Yes. TONS. And it’s because man and science doesn’t have everything so tidy as we presume. Talk is cheap, but being there on the ground is something else entirely. A brutal storm on the ocean is only barely less scary today than it was for Magellan. We think we’ve got the world all figured out now. Buzzzzz. Wrong. We don’t have a clue. The unknown abounds behind every bush, in every bush, munching on the berries. Kids keep asking these questions. So should we, even if it seems like all the answers are at our fingertips on Wikipedia. They’re not. Not even close. Wake up this morning. Expect to have your mind blown.

The dissonant legacy of C.S Lewis among evangelicals

I just finished reading another biography of C.S. Lewis. (The Narnian by Alan Jacobs. Definitely recommended.)

It again strikes me how, despite being a huge hero to American Evangelicals (myself included), “Jack” would be severely unwelcome in most of our churches – at least in any formal capacity. He’s not nearly Reformed enough for the capital ‘R’ Reformed. It would probably be more accurate to say he’s not nearly Puritan enough for the American Reformed. He was married to a divorcee and spent many of his years living with his chronically drunk brother, all while putting away quite a bit of beer and tobacco himself. These are all highly suspicious circumstances that would have immediately gotten him disqualified from even leading a casual bible study in any of the Pentecostal or Baptist church’s I’ve been a part of. Despite his mastery of Latin and Greek and his encyclopedic, nay, LIBRAIC knowledge of Western literature, he often seems to have not read (or cared) about the “right” books to have any street cred with proper theologians either. Where are the records of his long grapplings with Calvin, Anselm, or even Augustine? Apparently he was too busy writing science fiction for that.

Lewis was in a unique position to be an especially ecumenical Christian. As an essentially secular scholar, and never a priest, or pastor, (or “worship leader/church planter” for that matter), he didn’t have a dog in the fight when it came to denominational distinctives. Though he had his reasons (discouraging to Tolkien) for not joining Rome, the idea that Catholicism was not a legitimate form of Christianity would have been utterly ridiculous to him. From this position, he could think and write for a wide audience without fear of being defrocked like George MacDonald, one of his favorite authors of the past. Any one in this position today (e.g. pastor-turned-conference-speaker Rob Bell or soon Mark Driscoll, or author-blogger-wut? Donald Miller or Rachel Held Evans), are denounced from many corners as being illegitimate due to their lack of oversight, flock, or formal ecclesiastically-vested authority. But Lewis is really in exactly the same boat as them. Perhaps he did get flack like this during his lifetime, but it seems all water under the bridge now.
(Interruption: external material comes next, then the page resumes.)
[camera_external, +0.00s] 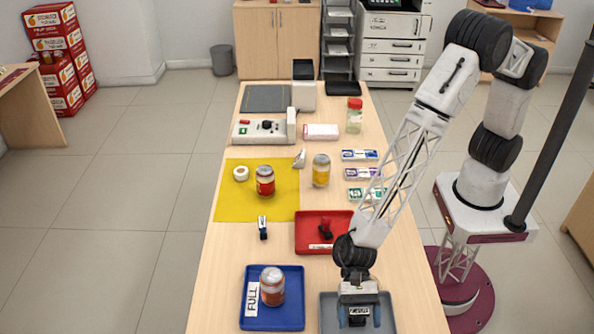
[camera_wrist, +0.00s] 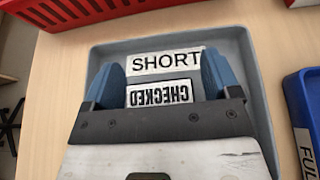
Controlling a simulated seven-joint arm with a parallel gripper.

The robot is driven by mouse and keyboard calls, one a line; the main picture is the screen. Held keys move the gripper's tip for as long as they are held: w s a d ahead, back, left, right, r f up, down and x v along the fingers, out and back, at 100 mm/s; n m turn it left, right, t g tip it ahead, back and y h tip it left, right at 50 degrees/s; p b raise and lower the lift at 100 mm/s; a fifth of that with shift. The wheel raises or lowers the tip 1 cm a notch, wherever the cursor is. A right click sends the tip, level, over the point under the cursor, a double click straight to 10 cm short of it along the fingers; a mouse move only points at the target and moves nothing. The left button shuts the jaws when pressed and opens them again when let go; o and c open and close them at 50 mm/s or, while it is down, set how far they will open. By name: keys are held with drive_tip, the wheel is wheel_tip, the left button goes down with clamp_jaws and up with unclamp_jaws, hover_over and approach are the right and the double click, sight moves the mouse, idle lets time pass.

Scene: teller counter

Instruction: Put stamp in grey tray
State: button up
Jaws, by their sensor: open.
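The grey tray (camera_external: 327,316) lies at the front of the counter, and its "SHORT" label (camera_wrist: 164,61) shows in the wrist view. A dark stamp (camera_external: 357,321) with a white plate reading mirrored "CHECKED" (camera_wrist: 159,95) is low at the tray, between my fingers. My gripper (camera_external: 359,315) points down over the tray, with its two blue fingers (camera_wrist: 162,78) spread on either side of the stamp. Whether the fingers touch the stamp is unclear. The gripper hides part of the stamp and tray.
A red tray (camera_external: 306,241) holding a small red-and-black object (camera_external: 326,229) lies behind.

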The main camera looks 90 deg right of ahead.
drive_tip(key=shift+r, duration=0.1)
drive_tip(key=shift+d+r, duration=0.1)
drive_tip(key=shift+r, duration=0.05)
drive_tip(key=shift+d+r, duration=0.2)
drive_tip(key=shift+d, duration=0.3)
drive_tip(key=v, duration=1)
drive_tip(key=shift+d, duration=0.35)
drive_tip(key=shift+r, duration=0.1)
My respect for Lewis has really only ever grown with everything I’ve ever read of his or read about him. Still, I do suspect that had he not kicked the bucket a 64 and lived until 84, he most certainly would have “gone off the deep end” on some key theological topic. Maybe he would have veered toward universalism like Madeline L’Engle. Who knows, but I’m sure he would have said or written something embarrassing to all of us fanboys (and girls) a half-century later. As it is, he quit while he was still at the top of his game, which probably serves to sweeten our memories.
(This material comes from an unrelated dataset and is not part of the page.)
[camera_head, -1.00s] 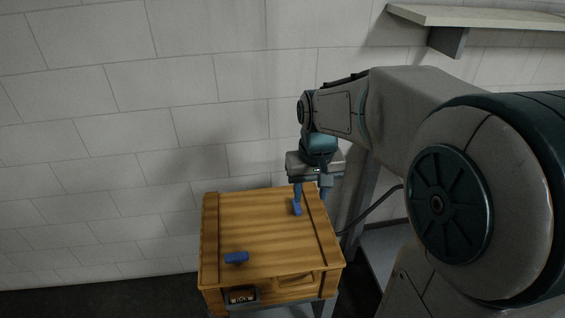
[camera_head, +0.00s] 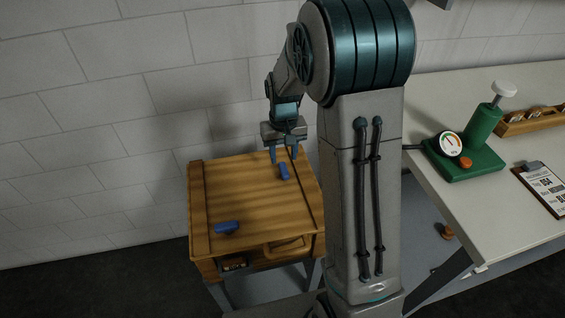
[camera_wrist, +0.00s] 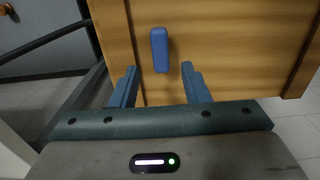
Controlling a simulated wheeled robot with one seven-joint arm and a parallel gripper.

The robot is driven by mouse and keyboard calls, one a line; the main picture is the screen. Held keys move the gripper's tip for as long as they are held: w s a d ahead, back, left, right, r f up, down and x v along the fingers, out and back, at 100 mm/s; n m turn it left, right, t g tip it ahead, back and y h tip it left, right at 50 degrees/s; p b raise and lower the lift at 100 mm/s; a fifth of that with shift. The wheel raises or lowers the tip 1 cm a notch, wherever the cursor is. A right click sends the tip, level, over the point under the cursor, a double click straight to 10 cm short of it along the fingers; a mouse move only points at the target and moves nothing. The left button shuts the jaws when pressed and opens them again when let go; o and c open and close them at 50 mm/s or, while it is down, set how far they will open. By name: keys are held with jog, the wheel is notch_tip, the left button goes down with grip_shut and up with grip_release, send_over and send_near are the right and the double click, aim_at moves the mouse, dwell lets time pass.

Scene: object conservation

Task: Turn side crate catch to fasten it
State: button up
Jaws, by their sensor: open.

Steeling yourself for Dilbert


Nothing can quite prepare one for the “staring into the void” experience that one has upon first meeting a person in the business world that has walked into reality straight off of the Dilbert comic strip. There are the buzzwords delivered with a straight faced, the honest, even vulnerable or boyish enthusiasm for fleeting mumbo jumbo marketing and management ideas, and the proliferation of gadgets. Wasn’t Michael Scott just a silly character on The Office? No. Something very much akin to him is terribly alive and real and sitting across the table from you. Day after day you wait for the facade to crack and a relatable, self-aware, and slightly cynical person to emerge, but it never happens. It’s day 400 since their arrival to the office and they want to have a “stand-up” meeting to talk about “core values” and show off a Gantt chart made for planning the company BBQ – all without any trace of irony.

It’s difficult to accept the existence of this man or woman. It’s easier to acknowledge someone of a very different religion living in say, Yemen who wants to kill you. They are on the other side of the world and grew up under very different circumstances. They are ethnically, linguistically, culturally, economically, socially, and historically utterly different from you in the West. You may utterly disagree with their philosophy and  conclusions, but it’s not hard to at least accept they arrived at them via a very different path. But the live-action Dilbert co-worker – how did he come about? He grew up in the same region, in a family just like yours, and even watched Duck Tales every afternoon after school, yet behold, here he is, stone-cold serious about “generating synergy” amongst departments via the new “content management system”. Thirty seconds later, he sounds like anyone else, side-tracked by a discussion about the latest episode of Breaking Bad, or where the best place to go fishing is this weekend. What sci-fi-esque rip in the space-time continuum allows such a being to exist?

That’s not a rhetorical question actually. I don’t have a workable theory yet. For years when I was younger, I figured these characters were only mythical archetypes or hypothetical comedic foils. But no dear friend, they actually exist and though not terribly common, are numerous enough that sooner or later you will indeed encounter them. One may even end up being your boss, or your neighbor, or even going to your church, and YOU will be called to treat them with kindness. Know now that they exist. It may help your mind not to explode when the time comes that you must listen and empathize with them. It may also help you forgive yourself should you discover you are one.